--- Begin STORED ROWS ---

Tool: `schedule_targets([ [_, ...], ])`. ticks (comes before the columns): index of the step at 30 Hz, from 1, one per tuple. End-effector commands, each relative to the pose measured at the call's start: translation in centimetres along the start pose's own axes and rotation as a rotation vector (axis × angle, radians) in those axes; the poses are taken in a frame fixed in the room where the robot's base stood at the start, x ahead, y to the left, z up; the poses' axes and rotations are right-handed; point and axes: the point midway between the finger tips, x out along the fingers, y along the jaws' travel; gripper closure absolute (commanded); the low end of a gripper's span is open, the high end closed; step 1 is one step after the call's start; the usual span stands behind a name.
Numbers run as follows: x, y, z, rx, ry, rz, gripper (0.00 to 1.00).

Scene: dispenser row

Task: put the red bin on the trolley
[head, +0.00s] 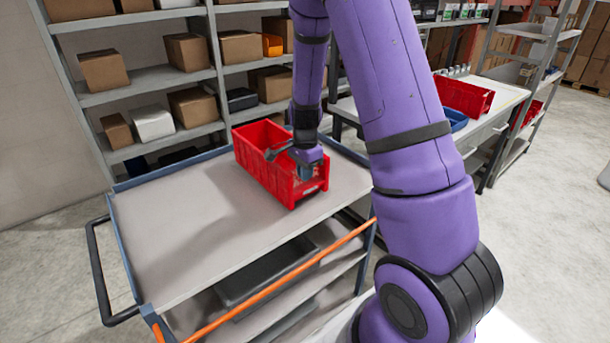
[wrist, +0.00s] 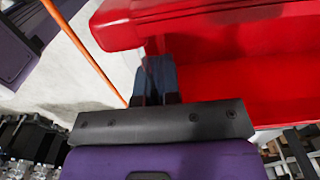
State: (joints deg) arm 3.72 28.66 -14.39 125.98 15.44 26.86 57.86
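The red bin (head: 268,160) is upright over the top deck of the trolley (head: 190,235), at its back right part. It looks to rest on the deck, but I cannot fully tell whether its base touches. My gripper (head: 306,171) is at the bin's near right end, pointing down at the wall. In the wrist view, my gripper's fingers (wrist: 159,78) are close together at the wall of the red bin (wrist: 225,80) and look shut on it. The fingertips are partly hidden by the bin.
Shelves with cardboard boxes (head: 104,69) stand behind the trolley. At the right, a bench (head: 495,122) holds another red bin (head: 463,95) and a blue bin (head: 456,118). The left and front of the trolley deck are clear. An orange bar (head: 290,274) runs along the trolley's near side.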

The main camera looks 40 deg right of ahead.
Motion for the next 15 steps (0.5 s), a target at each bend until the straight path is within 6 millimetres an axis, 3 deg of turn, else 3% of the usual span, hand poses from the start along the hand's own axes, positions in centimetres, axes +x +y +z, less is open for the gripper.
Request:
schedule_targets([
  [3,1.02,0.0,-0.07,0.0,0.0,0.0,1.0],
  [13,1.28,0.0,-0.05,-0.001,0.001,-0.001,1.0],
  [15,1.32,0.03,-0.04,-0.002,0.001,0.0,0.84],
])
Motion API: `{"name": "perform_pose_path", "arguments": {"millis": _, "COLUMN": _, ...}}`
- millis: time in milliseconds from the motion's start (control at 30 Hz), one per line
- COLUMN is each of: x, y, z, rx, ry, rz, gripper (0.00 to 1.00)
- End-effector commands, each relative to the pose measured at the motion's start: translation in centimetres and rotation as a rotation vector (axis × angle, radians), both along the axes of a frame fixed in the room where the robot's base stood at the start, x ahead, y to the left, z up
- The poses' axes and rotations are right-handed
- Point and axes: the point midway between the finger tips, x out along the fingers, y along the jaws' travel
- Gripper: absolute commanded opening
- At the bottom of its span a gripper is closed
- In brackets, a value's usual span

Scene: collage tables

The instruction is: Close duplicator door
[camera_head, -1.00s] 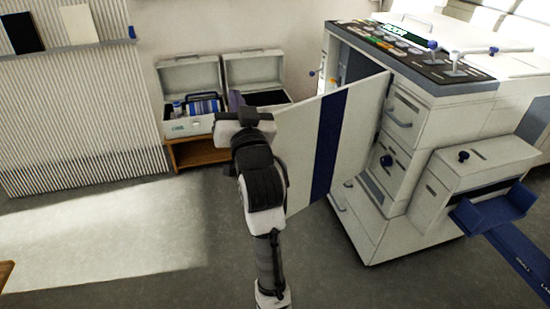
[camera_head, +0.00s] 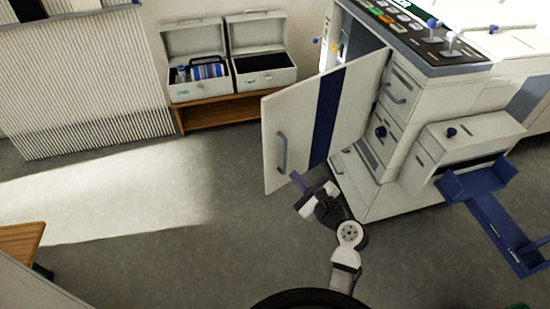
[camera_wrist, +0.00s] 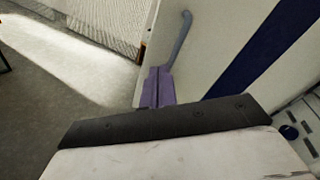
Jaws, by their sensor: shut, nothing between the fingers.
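The duplicator (camera_head: 412,112) stands at the right, a large white machine with a dark control top. Its door (camera_head: 346,105), white with a dark blue vertical stripe, stands swung open to the left. A grey handle (camera_head: 281,152) is near the door's free edge; the handle also shows in the wrist view (camera_wrist: 179,38). My gripper (camera_head: 297,178) is low in front of the door, below and right of the handle in the head view. Its purple fingers (camera_wrist: 157,88) are together and empty. In the wrist view they overlap the handle's lower end; I cannot tell whether they touch.
Two open white cases (camera_head: 195,90) sit on a low wooden stand (camera_head: 222,111) by the back wall. A blue tray (camera_head: 480,180) juts from the duplicator's front right. A wooden table corner (camera_head: 20,238) is at the left. The floor left of the door is clear.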

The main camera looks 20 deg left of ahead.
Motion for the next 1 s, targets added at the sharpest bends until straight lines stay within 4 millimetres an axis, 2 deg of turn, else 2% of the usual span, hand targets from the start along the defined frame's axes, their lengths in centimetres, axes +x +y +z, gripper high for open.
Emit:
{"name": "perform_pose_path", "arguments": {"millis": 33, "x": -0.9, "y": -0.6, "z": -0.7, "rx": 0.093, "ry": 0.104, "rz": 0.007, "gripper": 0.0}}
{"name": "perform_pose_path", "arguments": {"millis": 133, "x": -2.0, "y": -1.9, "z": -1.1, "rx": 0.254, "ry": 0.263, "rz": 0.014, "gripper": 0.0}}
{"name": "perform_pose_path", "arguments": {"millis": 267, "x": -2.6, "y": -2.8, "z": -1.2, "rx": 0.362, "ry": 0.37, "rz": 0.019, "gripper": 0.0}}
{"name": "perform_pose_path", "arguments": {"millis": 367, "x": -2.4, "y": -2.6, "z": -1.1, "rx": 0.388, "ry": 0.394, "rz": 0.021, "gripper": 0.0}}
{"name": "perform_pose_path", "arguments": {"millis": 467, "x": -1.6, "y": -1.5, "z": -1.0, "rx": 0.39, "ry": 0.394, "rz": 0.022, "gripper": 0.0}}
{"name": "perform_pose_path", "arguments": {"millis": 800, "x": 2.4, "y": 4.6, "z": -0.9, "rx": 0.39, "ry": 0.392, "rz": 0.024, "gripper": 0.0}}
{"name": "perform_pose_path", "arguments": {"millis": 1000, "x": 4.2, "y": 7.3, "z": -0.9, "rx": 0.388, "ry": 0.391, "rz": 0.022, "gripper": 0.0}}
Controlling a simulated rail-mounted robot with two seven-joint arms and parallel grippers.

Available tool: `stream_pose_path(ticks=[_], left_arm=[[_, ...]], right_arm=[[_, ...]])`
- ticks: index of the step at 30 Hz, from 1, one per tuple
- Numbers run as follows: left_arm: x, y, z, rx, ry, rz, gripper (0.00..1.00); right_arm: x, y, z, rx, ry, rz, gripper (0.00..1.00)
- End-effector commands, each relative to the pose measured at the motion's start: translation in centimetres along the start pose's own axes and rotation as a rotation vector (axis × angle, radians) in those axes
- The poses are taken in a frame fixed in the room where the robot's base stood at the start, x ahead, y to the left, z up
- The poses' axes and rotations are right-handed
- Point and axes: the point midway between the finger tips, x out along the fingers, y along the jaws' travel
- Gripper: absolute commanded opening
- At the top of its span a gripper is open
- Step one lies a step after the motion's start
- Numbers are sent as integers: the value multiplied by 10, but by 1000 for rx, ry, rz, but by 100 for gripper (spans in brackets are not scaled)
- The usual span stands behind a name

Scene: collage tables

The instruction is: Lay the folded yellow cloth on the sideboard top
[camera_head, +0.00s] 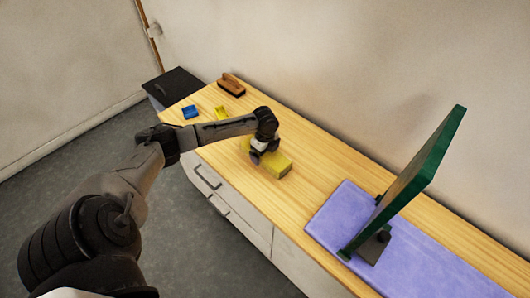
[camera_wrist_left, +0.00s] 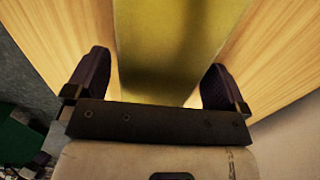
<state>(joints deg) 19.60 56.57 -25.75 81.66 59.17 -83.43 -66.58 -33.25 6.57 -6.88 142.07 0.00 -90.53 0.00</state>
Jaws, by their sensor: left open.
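The folded yellow cloth (camera_head: 279,168) looks like a flat-sided yellow block and lies on the wooden sideboard top (camera_head: 315,150). My left gripper (camera_head: 257,157) is directly over the cloth's left part and hides some of it in the head view. In the left wrist view, the cloth (camera_wrist_left: 170,40) runs between the two open fingers of the left gripper (camera_wrist_left: 157,75), with a gap on either side near the fingertips. I cannot tell how high the fingertips are above the top. My right gripper is not in view.
A green upright panel on a stand (camera_head: 412,170) and a lilac mat (camera_head: 345,205) occupy the sideboard's right part. A brown brush (camera_head: 231,85), a blue item (camera_head: 190,112) and a small yellow item (camera_head: 221,112) lie at the left end. Bare wood lies between cloth and mat.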

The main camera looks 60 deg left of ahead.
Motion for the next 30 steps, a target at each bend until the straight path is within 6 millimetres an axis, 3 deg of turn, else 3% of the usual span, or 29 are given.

--- End STORED ROWS ---

◆ THE PROBLEM: Look through the material above and pick out each line holding the word "follows".

◆ EXERCISE SOLUTION:
Numbers run as follows: x, y, z, rx, ry, rz, gripper (0.00 to 1.00).
- Numbers run as follows: left_arm: x, y, z, rx, ry, rz, gripper (0.00..1.00); right_arm: x, y, z, rx, ry, rz, gripper (0.00..1.00)

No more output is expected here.